A plurality of picture elements, often also referred to as resolution elements or pixels, are arranged in the image sensors, in particular in a matrix form. The image sensors can here be image sensors of a 3D camera, for example a time-of-flight camera (ToF) or a stereo camera, or also image sensors of a 2D camera, in particular a 2D RGB camera.
The camera apparatus is arranged in a stationary manner above, below or next to the working environment, and indeed such that the image sensor(s) can image the entire region of the working environment. The camera apparatus is configured to continuously record a sequence of image data of at least one region of the working environment during a work sequence at a preset or presettable frame rate. To achieve a complete time monitoring of the work sequence, it is expedient in this respect to carry out the presetting of the frame rate so that it is greater than the cycle rate of the work steps of the work sequence.
The detection unit is configured to detect objects in the image data, in particular by means of a neural network, and to determine a region of interest (ROI) within the working environment on the basis of the objects detected in the image data.

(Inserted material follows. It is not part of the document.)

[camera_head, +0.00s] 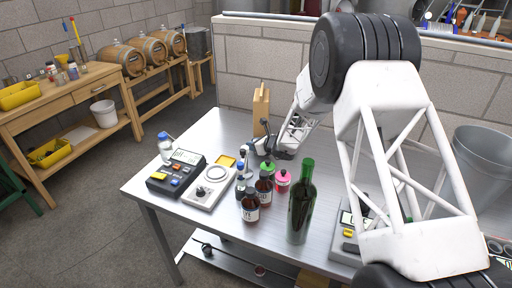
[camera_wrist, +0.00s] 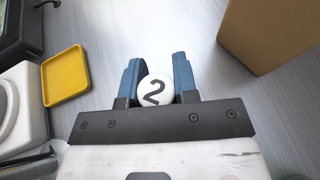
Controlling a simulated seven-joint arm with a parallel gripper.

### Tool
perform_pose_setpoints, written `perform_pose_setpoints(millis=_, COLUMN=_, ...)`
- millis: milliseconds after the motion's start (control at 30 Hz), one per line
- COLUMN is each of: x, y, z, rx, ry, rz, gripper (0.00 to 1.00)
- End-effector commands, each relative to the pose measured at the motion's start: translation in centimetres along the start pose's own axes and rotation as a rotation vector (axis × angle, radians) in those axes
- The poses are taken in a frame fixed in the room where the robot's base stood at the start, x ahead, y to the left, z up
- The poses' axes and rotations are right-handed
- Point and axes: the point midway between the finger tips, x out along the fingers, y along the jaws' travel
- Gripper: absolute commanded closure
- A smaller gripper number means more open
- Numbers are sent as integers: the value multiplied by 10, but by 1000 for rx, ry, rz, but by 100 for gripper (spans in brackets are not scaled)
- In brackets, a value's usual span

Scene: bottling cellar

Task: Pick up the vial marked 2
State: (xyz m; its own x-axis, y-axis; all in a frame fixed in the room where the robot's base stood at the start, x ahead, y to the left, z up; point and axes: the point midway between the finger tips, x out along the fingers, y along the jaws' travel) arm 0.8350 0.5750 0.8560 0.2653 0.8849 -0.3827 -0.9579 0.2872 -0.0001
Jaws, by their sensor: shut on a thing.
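The vial marked 2 (camera_wrist: 155,91) shows in the wrist view as a round white cap with a black 2, seen from above. It sits between the two blue fingers of my gripper (camera_wrist: 157,64), which is shut on it. The vial's body is hidden under the cap. In the head view my gripper (camera_head: 256,147) is low over the back part of the metal table, and the vial in it is too small to make out clearly.
A yellow tray (camera_wrist: 65,76) lies left of my gripper, and a cardboard-brown block (camera_wrist: 275,30) stands to its right. Nearer on the metal table (camera_head: 150,186) stand brown bottles (camera_head: 250,206), a green bottle (camera_head: 301,205), a pink-topped jar (camera_head: 283,181) and a white scale (camera_head: 209,188).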

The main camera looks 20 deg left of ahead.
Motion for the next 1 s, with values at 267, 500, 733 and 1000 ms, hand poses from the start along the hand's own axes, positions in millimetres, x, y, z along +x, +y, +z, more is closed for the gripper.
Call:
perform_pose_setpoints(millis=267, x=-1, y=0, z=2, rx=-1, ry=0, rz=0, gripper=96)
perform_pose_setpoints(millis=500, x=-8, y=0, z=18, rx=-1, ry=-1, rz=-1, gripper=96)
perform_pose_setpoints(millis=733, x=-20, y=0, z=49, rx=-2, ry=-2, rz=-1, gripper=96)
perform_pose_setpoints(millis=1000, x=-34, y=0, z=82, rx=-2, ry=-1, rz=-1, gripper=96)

For this purpose, the detection unit can, for example, be configured to determine an outer bounding contour of the objects detected in the image data and to use this contour to determine the region of interest.
Within the framework of the application, the region of interest is defined as that image section in the image data that comprises all the relevant objects detected in the working environment before the next work step and a sufficiently large adjoining marginal region. In the case of a palletizing, the region of interest from the angle of view of the image sensor is thus the entire surface of the pallet, of the load on the pallet and of a sufficiently large buffer environment to ensure that the load is always in the relevant image section.
The size of a region of interest can change during the work sequence, in particular continuously. For example, at the start of a palletizing process, the distance between the camera and the load already positioned on the pallet is relatively large, whereby a relatively small region of interest results. As the palletizing process progresses, the distance between the camera and the load already positioned on the pallet becomes continually smaller, which results in an ever larger region of interest.
The camera apparatus is now configured, using its own recorded image data, to continuously adaptively change the region of interest and at least one image recording parameter to be able to provide optimal image recording parameters for the changing recording requirements.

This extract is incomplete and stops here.